So one of my favorite categories to track and analyze in SaaS is project management.  Why?  Diversity of vendors and customers.  There are so many leaders that have IPO’d (Asana, Monday, Atlassian, Smartsheet, etc) and so many that will (Notion, Clickup, Airtable, etc.).  And so many different strategies, from more enterprise to more SMB, from more tech-focused (Asana) to less tech-focused (Monday).  You can just learn so much.

Asana is one of the leaders now, and they’ve cruised past $600m in ARR, growing a very healthy 34% — which will push them to one billion+ in ARR soon enough!  Impressive, although as an overall barometer for tech and tech spending, it’s important to note that while growth is still very strong, it’s down substantially from a stunning 70% at $400m in ARR.  Things are great at Asana, but still harder than it was at the peak of 2021 craziness, as for most of us.  In 2021, everyone was just buying everything.

5 Interesting Learnings:

#1.  NRR staying high at 135% for bigger customers (although down from 145% at $400m in ARR) and 115% overall.  While growth has slowed a bit, NRR hasn’t come down all that much.  135% NRR from larger customers and 120% for $5k+ customers remains top-tier, especially for a vendor with plenty of small SMB customers.  A reminder that even when downgrades creep up along with churn in somewhat tougher times, NRR can still stay top-tier.  Don’t let it drop much in more challenging times.

#2.  Its 500+ $100k Customers Are Growing The Fastest — By Far.  Asana is seeing 80% Growth from $100k+ Customers, of which it has just over 500 now.  Asana isn’t totally enterprise, but its $100k+ deals are the top engine of growth.  Not only are they 80% of that growth, but with far higher NRR (135%), they’ll be even more of the future.  $5k+ customers are growing 26%, and the tiny customers the slowest of all, for now.

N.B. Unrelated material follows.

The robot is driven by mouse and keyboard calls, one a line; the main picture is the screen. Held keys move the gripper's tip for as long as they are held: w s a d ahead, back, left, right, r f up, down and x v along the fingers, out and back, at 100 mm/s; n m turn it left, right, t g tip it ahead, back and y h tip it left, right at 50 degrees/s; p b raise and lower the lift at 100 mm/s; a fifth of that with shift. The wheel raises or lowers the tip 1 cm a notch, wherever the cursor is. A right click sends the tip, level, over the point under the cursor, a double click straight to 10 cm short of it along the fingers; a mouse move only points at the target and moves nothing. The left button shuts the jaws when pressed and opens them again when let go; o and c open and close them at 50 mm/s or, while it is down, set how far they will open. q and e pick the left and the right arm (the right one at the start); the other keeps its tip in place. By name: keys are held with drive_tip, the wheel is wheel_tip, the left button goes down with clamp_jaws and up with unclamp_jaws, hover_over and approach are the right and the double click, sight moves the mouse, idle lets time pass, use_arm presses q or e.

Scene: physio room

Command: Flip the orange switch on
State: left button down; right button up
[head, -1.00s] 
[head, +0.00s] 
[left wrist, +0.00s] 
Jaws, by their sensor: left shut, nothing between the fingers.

#3.  $5k+ customers are now 73% of revenue — up from 62% in 2021.  Asana still has tiny customers, and plenty of them.  But they are focused on the “less tiny” ones.  $5k ACV is their line for a material customer, and what they see as a “larger” contract.  Still, it’s impressive that even at $600m+ ARR, 27% of their revenue still comes from customers that pay less than $5k … That’s a long tail that truly has gone the distance.

#4. 39% of Revenue Outside U.S., but U.S. Growing Much Faster (For Now At Least).  A good reminder to go global, because so much of SaaS is outside of North America.  But also that, in many cases, Europe and other geos are more impacted today than the U.S.

#5.  120,000 tiny customers (86% by count) make up 27% of revenue.  So the long tail is material to Asana, and small customers regularly grow into larger ones.  And interestingly, it’s both getting bigger by customer count, but smaller as a percent of total revenue.  (Back when CEO Dustin Moskovitz came to SaaStr Annual 2017, they’d just crossed 20,000 customers).

And a few other interesting learnings:

#6. Salesforce integration becoming important: 50% increase in demand from top 100 customers.

#7.  While seeing overall macro pressure and softness, not seeing a decline in Free-to-Paid conversion.  Interesting to see if you’re seeing a decline in conversations from free … that Paid isn’t.

#8.  The majority of Asana’s $100k+ customers also use its Goals product.  Goals isn’t quite a separate product, but it’s an extra set of functionality limited to the enterprise edition.  As one great way to drive up deals size and go upmarket is to create “a more enterprise” edition.

#9.  Even with a PLG-motion and a large self-serve base, sales & marketing is still 62% of revenue.   PLG and self-serve don’t automatically make you more efficient or profitable.  Way too many founders think it automatically does, but many of the SaaS leaders with a large PLG and/or self-serve base aren’t more profitable than those that are sales-driven.

Wow, what a story!  Asana will be at $1B in ARR in just a few years. The only question is just which quarter it will happen!  We’ll make sure and check back in before then.